By Love of Unseen Things that Do Not Die

April 13, 2018
Peyton Lawrenz

My schedule strains under the competing pressures of lectures, precepts, office hours, meetings, study sessions, and appointments. I heave my too-heavy backpack up, down, and across campus, and I buzz around campus attending, accomplishing, and participating. My plate is full with obligations: to-dos, have-tos, need-tos, and whoops-should’ve-dones. It is no secret that Princeton students are busy—and on average, very busy. But it is this constant humming, buzzing, and bustling that makes Princeton so special. 
 
Here, schedule and backpack straining, I am not busy but brimming. 
 
Princeton is a home to the curious and the confused, the loud and the bold, the quiet and the earnest. It is home to the courageous and the keen. 
 
A poem carved over the entrance to McCosh 50, a large lecture hall that has become an steadfast feature of many generations of Princeton students’ time here as undergraduates, by H.E. Mierow from the Class of 1914 reads “Here we were taught by men and gothic towers democracy and faith and righteousness and love of unseen things that do not die.” Here, we are taught by passion and curiosity and love for knowledge.
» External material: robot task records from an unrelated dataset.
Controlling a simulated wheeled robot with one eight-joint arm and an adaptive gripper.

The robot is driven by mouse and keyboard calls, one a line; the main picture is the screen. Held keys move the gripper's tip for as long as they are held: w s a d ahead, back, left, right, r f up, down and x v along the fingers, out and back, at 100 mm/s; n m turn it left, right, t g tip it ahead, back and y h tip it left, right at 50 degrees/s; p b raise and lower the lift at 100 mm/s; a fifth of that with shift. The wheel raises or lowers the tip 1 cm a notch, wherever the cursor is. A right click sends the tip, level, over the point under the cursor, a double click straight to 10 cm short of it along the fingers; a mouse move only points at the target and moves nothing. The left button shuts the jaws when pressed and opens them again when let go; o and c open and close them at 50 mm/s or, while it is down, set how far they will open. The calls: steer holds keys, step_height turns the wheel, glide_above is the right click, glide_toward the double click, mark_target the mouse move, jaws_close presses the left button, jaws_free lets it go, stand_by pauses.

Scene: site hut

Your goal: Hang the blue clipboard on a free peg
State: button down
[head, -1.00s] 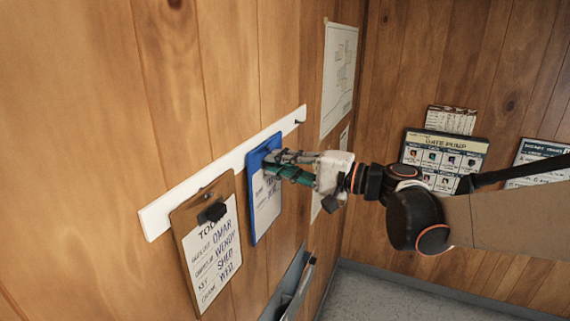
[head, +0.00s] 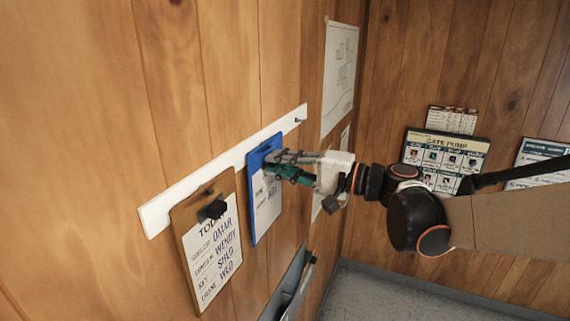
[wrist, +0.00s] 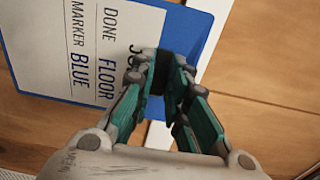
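The blue clipboard (head: 267,212) is upright against the white peg rail (head: 180,202), to the right of a brown clipboard. My gripper (head: 270,160) is at the upper part of the blue clipboard, coming from the right. In the wrist view my fingertips (wrist: 158,70) are closed around the black clip (wrist: 157,80) of the clipboard. Whether a peg passes through the board's top is hidden. A bare peg (head: 299,120) shows near the rail's right end.
The brown clipboard (head: 183,232) with a black clip hangs at the rail's left part. A grey wall holder (head: 287,282) is below. Paper sheets (head: 340,75) and a gate pump poster (head: 445,155) are on the walls around the corner.

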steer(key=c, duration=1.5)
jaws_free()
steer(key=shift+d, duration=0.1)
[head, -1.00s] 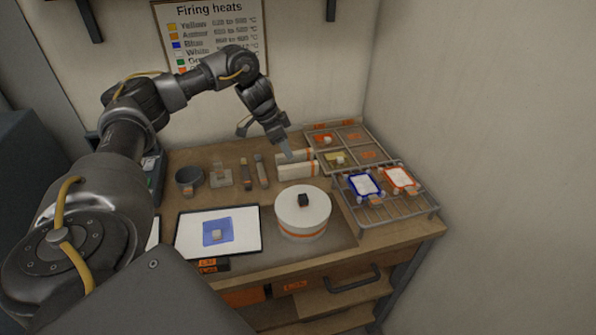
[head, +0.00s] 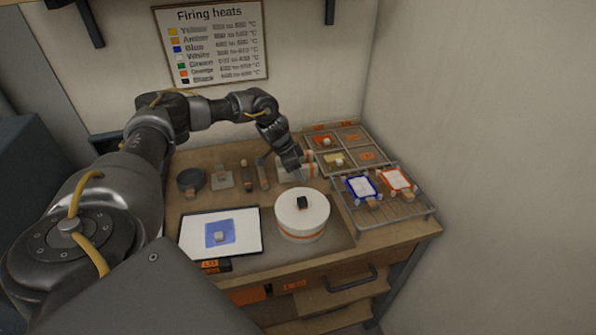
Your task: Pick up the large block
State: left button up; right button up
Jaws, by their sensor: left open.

Here, we are taught that learning is not limited to the confines of our lecture halls, our classrooms, and the grades that we earn. 
 
Here, I am constantly brimming with joy and fulfillment and fear and excitement and hope and loss and growth. I am overwhelmed by the incredible complexity of the balance required of me (and of every student on this campus), but it keeps me on my toes. The bustle and the balance keeps me in check, constantly reminding me to make room for the things that make me happy, to dedicate time to those that I care for, and to give my energy to the people, activities, and work that make me feel curious, engaged, and fulfilled. Again and again it is my friends, my communities, and passion that ground me. 
 
Here, we learn by the anxious and constant pursuit of all that lights us on fire, by “love of unseen things that do not die.”